Storing *optional* hierarchies in your file is a good idea, however it shouldn''t be fixed once loaded - you should be able to "re-wire" the hierarchy at runtime.

Memory formats are a common way of doing things, particularly on consoles where the hardware is fixed. Think of the data types and structures your meshes will need when submitted to the 3D API/hardware for rendering - for example if you were using separate vertex component streams, the data in the file would be in the exact same format as those streams.
A simpler (non model file) example to explain is with texture maps - for development purposes you might use a format like 32bit .TGA or .JPG and then convert the data at *load time* into whatever format the hardware required (e.g. 1555, 565, 4444 etc). For production purposes, if you knew the data was always converted to say 565, and your maps were always 256x256, instead of doing the conversion every load, you could do it once offline and then when you load, just pass the raw pre-formatted data to the API. Same deal for meshes. [I didn''t explain the above too well, but I''m sure you get what I mean]

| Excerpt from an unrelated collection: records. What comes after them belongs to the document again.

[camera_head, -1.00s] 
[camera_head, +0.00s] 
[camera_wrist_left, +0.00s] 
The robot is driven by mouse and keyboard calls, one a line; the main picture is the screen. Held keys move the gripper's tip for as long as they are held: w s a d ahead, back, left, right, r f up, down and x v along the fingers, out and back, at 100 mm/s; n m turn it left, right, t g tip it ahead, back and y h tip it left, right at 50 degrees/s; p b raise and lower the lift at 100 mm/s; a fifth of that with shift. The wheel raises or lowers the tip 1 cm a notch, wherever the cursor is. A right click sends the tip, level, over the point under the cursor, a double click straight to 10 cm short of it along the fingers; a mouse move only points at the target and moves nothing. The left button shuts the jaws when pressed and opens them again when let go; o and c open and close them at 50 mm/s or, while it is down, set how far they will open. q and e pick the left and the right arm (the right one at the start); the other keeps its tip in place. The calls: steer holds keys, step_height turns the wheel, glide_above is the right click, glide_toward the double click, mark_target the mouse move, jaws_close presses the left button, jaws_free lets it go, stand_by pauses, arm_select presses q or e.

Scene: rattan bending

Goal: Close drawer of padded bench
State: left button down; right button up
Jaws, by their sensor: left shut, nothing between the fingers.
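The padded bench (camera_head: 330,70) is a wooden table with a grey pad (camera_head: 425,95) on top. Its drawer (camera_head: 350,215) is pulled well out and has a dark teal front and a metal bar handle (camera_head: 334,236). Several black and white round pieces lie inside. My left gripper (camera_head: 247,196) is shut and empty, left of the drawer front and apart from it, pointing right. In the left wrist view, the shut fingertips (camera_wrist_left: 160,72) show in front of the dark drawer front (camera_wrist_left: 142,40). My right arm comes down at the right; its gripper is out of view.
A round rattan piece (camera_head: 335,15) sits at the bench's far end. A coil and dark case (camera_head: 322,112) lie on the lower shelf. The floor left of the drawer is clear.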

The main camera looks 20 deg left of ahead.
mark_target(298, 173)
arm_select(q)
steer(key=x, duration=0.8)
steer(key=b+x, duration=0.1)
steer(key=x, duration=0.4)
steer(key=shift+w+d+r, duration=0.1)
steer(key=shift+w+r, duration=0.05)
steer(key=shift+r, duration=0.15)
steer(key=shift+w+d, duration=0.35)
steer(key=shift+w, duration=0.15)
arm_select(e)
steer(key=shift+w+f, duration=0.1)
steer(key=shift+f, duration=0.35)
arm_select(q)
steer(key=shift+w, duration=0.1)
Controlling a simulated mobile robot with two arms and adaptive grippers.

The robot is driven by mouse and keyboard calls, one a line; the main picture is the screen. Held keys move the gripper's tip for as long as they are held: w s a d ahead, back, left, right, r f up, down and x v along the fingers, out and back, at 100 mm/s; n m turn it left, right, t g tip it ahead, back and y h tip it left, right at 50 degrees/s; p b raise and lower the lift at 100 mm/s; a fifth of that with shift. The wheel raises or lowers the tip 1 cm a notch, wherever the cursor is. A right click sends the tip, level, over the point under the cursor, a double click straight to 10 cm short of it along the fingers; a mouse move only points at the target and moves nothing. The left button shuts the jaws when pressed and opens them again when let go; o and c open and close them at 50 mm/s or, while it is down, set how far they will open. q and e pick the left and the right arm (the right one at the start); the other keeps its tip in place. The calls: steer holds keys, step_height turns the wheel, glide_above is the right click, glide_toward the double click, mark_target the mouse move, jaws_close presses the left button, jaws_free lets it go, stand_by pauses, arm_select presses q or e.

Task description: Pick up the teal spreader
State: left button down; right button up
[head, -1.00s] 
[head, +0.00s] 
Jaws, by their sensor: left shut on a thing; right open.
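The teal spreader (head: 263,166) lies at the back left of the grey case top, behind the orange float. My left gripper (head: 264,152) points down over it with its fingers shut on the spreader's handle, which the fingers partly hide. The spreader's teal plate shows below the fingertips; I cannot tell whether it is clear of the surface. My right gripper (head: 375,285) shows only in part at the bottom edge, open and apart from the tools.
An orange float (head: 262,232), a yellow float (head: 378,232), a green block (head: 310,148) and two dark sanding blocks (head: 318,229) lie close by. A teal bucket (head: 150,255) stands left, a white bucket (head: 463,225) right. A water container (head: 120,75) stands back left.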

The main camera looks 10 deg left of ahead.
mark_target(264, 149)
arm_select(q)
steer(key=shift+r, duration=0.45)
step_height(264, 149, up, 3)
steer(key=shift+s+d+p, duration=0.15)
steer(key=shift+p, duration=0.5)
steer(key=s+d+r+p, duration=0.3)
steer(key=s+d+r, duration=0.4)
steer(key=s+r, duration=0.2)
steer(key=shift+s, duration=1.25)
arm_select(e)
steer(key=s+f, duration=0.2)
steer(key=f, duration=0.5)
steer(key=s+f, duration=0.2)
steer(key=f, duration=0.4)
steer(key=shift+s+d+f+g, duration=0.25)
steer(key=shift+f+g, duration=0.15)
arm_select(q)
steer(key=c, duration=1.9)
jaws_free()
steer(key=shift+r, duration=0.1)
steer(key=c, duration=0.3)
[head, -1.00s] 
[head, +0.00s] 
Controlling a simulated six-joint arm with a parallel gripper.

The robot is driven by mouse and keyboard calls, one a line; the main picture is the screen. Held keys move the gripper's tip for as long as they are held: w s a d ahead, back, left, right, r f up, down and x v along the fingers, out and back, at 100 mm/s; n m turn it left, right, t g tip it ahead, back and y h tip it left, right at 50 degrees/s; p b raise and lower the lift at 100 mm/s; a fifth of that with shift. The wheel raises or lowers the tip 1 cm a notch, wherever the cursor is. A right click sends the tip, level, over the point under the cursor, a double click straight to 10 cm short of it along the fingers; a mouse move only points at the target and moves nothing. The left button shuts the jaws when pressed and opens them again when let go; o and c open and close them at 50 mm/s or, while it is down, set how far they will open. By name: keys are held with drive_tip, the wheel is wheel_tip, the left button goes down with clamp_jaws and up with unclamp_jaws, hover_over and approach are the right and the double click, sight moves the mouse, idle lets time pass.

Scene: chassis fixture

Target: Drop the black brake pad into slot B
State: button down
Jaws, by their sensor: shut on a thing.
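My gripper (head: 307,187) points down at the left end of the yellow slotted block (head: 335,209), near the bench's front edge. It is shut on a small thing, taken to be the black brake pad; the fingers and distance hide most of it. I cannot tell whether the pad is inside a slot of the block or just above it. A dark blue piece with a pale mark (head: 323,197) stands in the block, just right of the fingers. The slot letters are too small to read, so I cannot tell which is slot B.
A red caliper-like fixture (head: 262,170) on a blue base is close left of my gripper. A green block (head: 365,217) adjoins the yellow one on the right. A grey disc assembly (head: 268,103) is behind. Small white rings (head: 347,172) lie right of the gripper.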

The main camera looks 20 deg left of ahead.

If your files will be transferred over an internet connection (either directly or in a downloaded demo), you might want to consider compression of data or at least pre-processing to make the vertex data in particular more compressible with general data compressors. This is in contradiction with use of memory file formats - which you choose depends on how the file will be used. I''d probably allow both and have a flag or different chunk type to determine which is used.

Our format is like this:

1. we have an array of "meshes", a mesh is a bunch of vertices and indices which use a single "shader" (i.e. is capable of being rendered with a single API call once states are set up). A mesh knows nothing of other meshes, it doesn''t have a name, any matrices associated with it etc. The shader is just an ID to describe the rendering style. All meshes in the array in the file are (optionally) pre-sorted by shader ID.

2. next is an array of "objects". An object is a group of meshes which has a name and a *single* ObjectToWorld matrix (i.e. all meshes within the object are transformed identically). The object simply has a list of mesh IDs contained within that object. This allows instancing of identical meshes, saving memory & file size.

3. next are "groups", these are similar to 3DS Max groups, and similar to the entities Yann describes. A group is a named list of objects which has its own object to world matrix. A group is identical to an "object" really except its children are objects rather than meshes.

4. the heirarchy information simply contains references to groups and objects.

Using the same example as Yann:

The car would be a "group", the group matrix would be the position/orientation of the car in world ("CAR").
A wheel would be an "object" within the group ("LEFT_FRONT_WHEEL").
A wheel would be made from multiple meshes, one for the tyre using a rubber style shader, one for the hub using a metal style shader etc

For shaders and texture maps, all of those used within the file are collected together into single lists so that names don''t unnecessarily get duplicated.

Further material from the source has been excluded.